++++ Given information ++++

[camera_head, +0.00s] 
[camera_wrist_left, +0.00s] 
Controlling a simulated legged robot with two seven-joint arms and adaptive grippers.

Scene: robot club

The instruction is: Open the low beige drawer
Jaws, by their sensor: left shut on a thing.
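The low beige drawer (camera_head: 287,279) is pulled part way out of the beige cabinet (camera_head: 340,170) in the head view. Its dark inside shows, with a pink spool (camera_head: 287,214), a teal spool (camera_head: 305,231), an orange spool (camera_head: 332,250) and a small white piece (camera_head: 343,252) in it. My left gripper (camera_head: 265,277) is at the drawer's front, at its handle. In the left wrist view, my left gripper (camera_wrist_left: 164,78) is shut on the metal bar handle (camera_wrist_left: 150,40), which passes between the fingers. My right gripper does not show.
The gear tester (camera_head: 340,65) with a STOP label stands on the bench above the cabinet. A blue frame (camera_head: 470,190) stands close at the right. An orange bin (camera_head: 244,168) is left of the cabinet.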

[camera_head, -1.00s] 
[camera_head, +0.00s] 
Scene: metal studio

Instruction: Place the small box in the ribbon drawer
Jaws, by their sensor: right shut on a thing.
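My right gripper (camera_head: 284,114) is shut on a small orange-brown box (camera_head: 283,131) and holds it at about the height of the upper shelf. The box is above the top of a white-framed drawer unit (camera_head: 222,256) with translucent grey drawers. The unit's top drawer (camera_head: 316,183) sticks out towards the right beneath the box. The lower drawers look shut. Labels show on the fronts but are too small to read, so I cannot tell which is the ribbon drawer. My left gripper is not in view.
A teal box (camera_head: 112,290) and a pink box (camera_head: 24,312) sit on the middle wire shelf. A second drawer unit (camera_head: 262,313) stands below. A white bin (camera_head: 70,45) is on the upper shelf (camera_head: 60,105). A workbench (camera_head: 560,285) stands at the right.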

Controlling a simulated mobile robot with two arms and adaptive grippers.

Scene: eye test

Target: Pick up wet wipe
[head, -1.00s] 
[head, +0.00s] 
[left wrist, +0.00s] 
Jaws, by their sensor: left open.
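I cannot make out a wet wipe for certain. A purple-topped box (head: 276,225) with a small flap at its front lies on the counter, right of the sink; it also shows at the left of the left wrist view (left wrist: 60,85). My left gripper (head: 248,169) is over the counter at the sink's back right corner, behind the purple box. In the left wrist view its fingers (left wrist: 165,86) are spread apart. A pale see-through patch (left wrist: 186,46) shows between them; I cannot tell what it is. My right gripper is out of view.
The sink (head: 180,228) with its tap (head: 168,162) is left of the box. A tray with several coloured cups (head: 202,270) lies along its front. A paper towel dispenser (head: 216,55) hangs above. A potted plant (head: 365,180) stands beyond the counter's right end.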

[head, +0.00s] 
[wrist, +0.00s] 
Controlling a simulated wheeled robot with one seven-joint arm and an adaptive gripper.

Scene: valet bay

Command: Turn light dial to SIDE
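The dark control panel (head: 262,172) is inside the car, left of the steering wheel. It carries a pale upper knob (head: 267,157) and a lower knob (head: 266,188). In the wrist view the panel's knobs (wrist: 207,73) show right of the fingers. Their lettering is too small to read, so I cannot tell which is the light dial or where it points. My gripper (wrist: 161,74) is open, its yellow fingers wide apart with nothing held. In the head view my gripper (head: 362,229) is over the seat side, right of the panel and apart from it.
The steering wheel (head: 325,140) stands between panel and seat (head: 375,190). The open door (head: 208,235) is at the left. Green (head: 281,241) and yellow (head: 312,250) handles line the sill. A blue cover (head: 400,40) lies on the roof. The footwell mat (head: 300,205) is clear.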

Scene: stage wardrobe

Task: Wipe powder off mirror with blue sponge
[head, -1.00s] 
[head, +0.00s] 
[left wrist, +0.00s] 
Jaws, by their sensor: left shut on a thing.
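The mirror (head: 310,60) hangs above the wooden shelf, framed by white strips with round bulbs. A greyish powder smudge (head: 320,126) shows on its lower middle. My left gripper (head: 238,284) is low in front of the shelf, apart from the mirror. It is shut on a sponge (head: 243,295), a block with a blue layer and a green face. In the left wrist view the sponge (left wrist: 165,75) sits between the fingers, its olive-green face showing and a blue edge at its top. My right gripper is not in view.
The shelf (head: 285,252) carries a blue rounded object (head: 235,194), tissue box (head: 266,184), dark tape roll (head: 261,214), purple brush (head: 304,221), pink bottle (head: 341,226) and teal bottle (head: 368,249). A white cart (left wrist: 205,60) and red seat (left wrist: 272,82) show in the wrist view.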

++++

### Problem details
From the first line of the data above to the line holding "The instruction is: Open the low beige drawer", reproduce each line exactly; emit no other lines.

### Result for this exercise
[camera_head, +0.00s] 
[camera_wrist_left, +0.00s] 
Controlling a simulated legged robot with two seven-joint arms and adaptive grippers.

Scene: robot club

The instruction is: Open the low beige drawer

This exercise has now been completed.